Given a large part of the attraction of the previous iterations has always been it's depth of scale, this is a big step in the wrong direction for this gamer. I'm not eagelry awaiting this title at all.
Just Cause 2 has the same problem, compared to ArmA 2, the scale reduction will be something like 1/20. Which means for every single thing you cans see in Just Cause, you can see 19 more in ArmA2. For every single object you can interact with in Just Cause 2, you can interact with another 19 in ArmA 2.
This limits the scale of the story that is possible to tell. That same level of rich detail, the same complexity, simply won't be there. 95% of the content of the game....not possible to include.
I'm using the example of ArmA 2 because it is an open world game. The type of game that's scale differentiates it from the other titles and whose gameplay mechanics are specificially tailored to capitalise on this.
So sorry, Just cause 2? It's a scale model game on a tiny scale. Wow.
Woot, is it going to have small scale multiplayer?
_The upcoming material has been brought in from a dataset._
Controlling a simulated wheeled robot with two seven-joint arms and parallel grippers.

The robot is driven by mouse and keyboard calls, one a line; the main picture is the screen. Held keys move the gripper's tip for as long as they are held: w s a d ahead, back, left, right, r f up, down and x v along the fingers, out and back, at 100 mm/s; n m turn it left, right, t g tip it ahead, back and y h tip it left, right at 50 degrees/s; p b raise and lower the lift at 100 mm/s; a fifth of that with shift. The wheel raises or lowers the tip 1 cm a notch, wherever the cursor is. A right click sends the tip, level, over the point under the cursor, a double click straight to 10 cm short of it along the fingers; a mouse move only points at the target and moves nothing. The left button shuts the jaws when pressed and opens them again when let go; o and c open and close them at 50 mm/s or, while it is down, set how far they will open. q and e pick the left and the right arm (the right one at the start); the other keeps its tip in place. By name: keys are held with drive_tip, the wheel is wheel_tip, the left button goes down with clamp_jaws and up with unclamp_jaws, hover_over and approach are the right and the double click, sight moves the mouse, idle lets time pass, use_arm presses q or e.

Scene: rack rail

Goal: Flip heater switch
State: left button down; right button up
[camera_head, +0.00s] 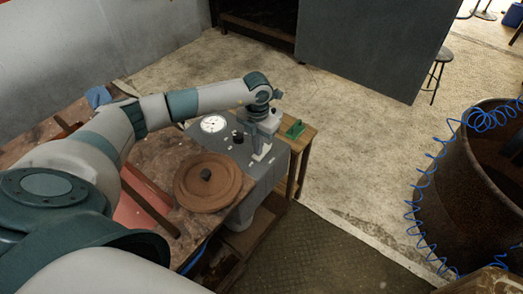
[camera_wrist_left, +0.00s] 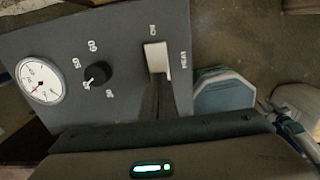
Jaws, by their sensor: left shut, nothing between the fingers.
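The heater switch (camera_wrist_left: 156,56) is a pale rocker on a dark grey control panel (camera_wrist_left: 120,38), beside lettering that seems to read ON and HEAT. In the left wrist view the dark fingers of my left gripper (camera_wrist_left: 157,82) are shut and empty. Their tips overlap the lower end of the switch; whether they touch it I cannot tell. In the head view my left gripper (camera_head: 257,148) reaches down over the panel (camera_head: 220,151), and the switch is hard to make out there. Which way the switch is tipped is unclear. My right gripper is out of view.
A white dial gauge (camera_wrist_left: 40,82) and a black knob (camera_wrist_left: 97,75) sit on the panel, left of the switch. A round brown lid (camera_head: 213,190) with a dark knob is close by. A green object (camera_head: 294,129) lies beyond the panel. A rusty drum (camera_head: 470,185) stands right.

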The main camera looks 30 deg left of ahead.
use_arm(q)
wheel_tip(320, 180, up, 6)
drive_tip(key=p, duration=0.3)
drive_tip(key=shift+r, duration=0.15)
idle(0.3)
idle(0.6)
Double woot! Just what no one wants.
Similarly if I was to convert a PS3 game to the Iphone, the same sort of reductions in scale would be there. Are you looking forward Just Cause 3 on the Iphone? I have to say, I'm not.
It really sounds like you have an issue with design decisions more than anything else. You're attempting to blame platforms other than the top 1% of PCs being targeted as a reason whatever game of whatever scale you want to be made isn't being made; but that really isn't it.
If Just Cause 2 isn't impressive to you; then more than likely its because it wasn't designed to be impressive. Not because it maximized the potential of consoles or any other technical reason. Just as with the multiplayer examples; some experiences are very small like Splinter Cell and Gears of war, some are huge like MAG with 256 players. It's all a matter of design decision, and big or small can be right or wrong depending on what gameplay designs call for.